> **INSTRUCTIONS TO FOLLOW**
Copy all lines of the listing that include the string "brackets".

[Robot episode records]
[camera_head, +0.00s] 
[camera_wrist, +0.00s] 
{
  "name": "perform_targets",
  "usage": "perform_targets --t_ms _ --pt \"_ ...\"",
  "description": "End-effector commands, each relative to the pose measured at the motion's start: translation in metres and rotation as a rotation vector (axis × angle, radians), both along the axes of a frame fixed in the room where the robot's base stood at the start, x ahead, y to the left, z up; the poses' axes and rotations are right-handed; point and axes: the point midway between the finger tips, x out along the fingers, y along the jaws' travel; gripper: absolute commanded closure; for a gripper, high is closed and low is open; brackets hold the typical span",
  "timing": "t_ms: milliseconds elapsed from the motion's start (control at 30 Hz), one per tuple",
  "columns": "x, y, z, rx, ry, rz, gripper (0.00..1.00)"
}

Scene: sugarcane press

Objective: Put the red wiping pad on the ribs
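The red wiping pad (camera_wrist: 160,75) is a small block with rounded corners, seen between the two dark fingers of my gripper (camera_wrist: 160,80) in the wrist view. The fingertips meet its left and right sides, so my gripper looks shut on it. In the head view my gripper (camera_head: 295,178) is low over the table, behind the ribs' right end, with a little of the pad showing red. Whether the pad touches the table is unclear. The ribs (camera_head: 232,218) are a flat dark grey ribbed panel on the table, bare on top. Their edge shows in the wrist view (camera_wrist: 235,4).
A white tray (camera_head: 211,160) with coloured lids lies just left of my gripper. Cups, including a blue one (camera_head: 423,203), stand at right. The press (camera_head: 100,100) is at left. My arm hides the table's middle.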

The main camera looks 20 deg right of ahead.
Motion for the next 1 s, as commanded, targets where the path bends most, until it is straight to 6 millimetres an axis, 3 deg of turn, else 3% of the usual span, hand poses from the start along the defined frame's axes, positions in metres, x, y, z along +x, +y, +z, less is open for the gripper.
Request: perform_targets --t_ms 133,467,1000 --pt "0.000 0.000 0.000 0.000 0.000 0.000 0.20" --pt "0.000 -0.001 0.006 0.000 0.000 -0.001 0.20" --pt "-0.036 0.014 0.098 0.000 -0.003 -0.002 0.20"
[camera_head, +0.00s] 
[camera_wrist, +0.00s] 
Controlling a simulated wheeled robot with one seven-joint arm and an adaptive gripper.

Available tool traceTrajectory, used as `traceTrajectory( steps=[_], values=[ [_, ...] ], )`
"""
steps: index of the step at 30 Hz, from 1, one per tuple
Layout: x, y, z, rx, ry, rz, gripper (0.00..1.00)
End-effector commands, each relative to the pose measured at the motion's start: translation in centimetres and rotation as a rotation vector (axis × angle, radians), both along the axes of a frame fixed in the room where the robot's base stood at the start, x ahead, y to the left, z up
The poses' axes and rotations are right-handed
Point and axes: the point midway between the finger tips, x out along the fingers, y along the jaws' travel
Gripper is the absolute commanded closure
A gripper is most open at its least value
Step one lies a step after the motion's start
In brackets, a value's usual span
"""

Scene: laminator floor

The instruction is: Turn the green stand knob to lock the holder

> **RESULT FOR THIS EXERCISE**
  "description": "End-effector commands, each relative to the pose measured at the motion's start: translation in metres and rotation as a rotation vector (axis × angle, radians), both along the axes of a frame fixed in the room where the robot's base stood at the start, x ahead, y to the left, z up; the poses' axes and rotations are right-handed; point and axes: the point midway between the finger tips, x out along the fingers, y along the jaws' travel; gripper: absolute commanded closure; for a gripper, high is closed and low is open; brackets hold the typical span",
In brackets, a value's usual span

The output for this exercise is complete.